Experimental Investigation of Direct Connectivity between Macropores and Subsurface Drains during Infiltration
Publication: World Environmental and Water Resource Congress 2006: Examining the Confluence of Environmental and Water Concerns
Abstract
Laboratory experiments are commonly utilized for investigating the effect of macropore flow on contaminant transport. Most research to date has focused on lateral water and solute diffusion between macropores and the soil matrix with controlled bottom flux or specified pressure head boundary conditions as opposed to simulating local drainage flux to tile drains. Furthermore, recent research indicates immediate breakthrough of solutes and pesticides in subsurface drainage by extraordinarily efficient transport through directly connected macropores. Macropores, such as those created by earthworm burrows, have been documented to transfer water and solutes directly to subsurface drains. In this study, this "direct connectivity" phenomenon was verified by conducting infiltration experiments in a laboratory column (28 cm by 50 cm rectangular cross-section with length of 95 cm) with an artificial macropore directly connected to the subsurface drain. A novel design of the experimental setup allowed open surface and buried macropore lengths to be varied from the subsurface drain to the surface without unpacking/disturbing the soil column between experiments. Experiments were completed for various buried macropore lengths ranging from zero (no macropore effect) to 75 cm (surface connected macropore). The column was packed with a sandy loam soil with bulk density of 1.6 g/cm3. For each experiment, a 1-cm ponded boundary condition was maintained at the soil surface. Breakthrough curves were plotted for both matrix and macropore flow at the outlet.

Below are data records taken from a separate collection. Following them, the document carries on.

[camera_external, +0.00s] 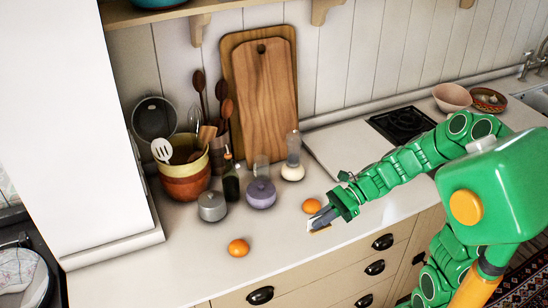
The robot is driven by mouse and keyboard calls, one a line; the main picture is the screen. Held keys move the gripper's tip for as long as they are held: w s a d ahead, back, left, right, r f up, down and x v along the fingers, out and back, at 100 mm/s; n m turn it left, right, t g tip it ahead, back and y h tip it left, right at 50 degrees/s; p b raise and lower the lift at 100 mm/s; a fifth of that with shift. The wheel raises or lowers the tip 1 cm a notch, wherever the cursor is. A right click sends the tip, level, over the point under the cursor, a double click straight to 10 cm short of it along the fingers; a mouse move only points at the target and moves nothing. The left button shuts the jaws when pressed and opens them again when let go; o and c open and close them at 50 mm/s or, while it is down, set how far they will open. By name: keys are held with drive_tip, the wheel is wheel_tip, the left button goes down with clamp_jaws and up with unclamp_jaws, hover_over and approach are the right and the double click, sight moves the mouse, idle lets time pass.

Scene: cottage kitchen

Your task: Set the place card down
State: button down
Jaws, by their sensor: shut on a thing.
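My green gripper (322,216) is at the front part of the white counter (190,252), reaching in from the right. Its dark fingers are shut on a small pale thing, the place card (311,226), with a brownish strip at its lower edge. The card is close to the counter top; I cannot tell whether it touches it. The fingers hide part of the card.
One orange (312,206) lies right beside my gripper, and another orange (238,248) lies to the left near the front edge. A grey pot (212,207), a purple pot (261,193) and a dark bottle (231,183) stand behind. Counter between the oranges is clear.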

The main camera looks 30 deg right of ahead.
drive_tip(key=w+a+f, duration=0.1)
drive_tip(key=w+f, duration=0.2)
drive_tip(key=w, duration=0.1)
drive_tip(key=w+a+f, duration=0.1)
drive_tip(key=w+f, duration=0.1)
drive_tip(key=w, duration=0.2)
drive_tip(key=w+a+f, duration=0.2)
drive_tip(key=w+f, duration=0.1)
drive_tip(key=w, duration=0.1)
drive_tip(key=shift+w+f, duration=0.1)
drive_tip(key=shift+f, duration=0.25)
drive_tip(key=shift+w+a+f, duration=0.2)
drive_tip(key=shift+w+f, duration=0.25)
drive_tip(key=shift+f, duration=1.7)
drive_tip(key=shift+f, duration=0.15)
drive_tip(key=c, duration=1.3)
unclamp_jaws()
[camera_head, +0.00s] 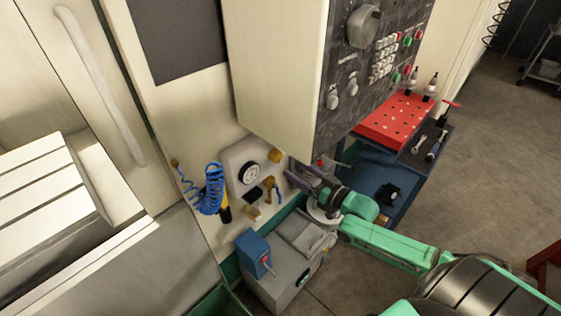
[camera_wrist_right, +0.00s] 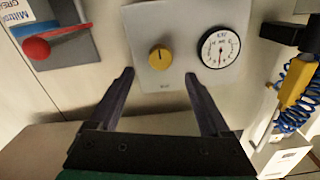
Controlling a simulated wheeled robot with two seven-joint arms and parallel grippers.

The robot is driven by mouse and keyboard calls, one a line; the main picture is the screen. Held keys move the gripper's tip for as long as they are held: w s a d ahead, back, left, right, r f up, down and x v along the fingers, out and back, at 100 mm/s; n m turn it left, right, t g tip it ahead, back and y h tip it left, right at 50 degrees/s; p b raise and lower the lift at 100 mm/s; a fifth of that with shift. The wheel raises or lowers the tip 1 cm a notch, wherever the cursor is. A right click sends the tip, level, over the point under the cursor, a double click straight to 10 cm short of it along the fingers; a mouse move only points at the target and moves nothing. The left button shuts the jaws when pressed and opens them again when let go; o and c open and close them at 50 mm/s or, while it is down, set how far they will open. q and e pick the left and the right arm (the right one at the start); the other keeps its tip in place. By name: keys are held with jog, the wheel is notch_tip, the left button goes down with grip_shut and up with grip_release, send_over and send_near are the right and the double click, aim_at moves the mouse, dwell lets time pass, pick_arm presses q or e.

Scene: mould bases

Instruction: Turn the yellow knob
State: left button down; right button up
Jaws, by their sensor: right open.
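The yellow knob (camera_head: 274,156) sits on a light grey panel on the machine's side, close to a round white gauge (camera_head: 249,173). In the right wrist view the knob (camera_wrist_right: 160,57) is round with a dark mark, left of the gauge (camera_wrist_right: 220,47). My right gripper (camera_head: 288,170) is beside the panel in the head view. In the wrist view its two dark fingers (camera_wrist_right: 159,74) are spread apart and empty, and the knob appears beyond the tips, roughly centred between them. I see no contact with it. My left gripper is not in view.
A control box (camera_head: 372,75) with buttons and dials overhangs the panel. A blue coiled hose (camera_head: 209,197) hangs to its left. A red lever (camera_wrist_right: 37,47) shows left of the panel in the wrist view. A grey box (camera_head: 285,265) stands below; a red tool board (camera_head: 395,122) lies right.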

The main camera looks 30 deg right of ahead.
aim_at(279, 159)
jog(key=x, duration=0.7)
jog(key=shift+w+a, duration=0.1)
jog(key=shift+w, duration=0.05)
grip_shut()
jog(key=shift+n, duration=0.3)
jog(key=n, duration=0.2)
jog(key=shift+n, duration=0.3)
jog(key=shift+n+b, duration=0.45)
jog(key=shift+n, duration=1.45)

The movement of the wave front down the column was observed with pencil size tensiometers mounted on the side of the column at various depths. The macropore and soil matrix outflow revealed hydraulic nonequilibrium between soil matrix and macropore domains. It was observed that the longer the buried macropore length (i.e., as the macropore approached the soil surface), the more rapid response occurred at the drain outlet in addition to an increased percentage of total drain flow through the macropore. Breakthrough times with the surface connected macropore decreased significantly compared to buried macropores. This research also suggests that "drain connected" macropores may not necessarily have to possess a direct physical connection to subsurface drainage.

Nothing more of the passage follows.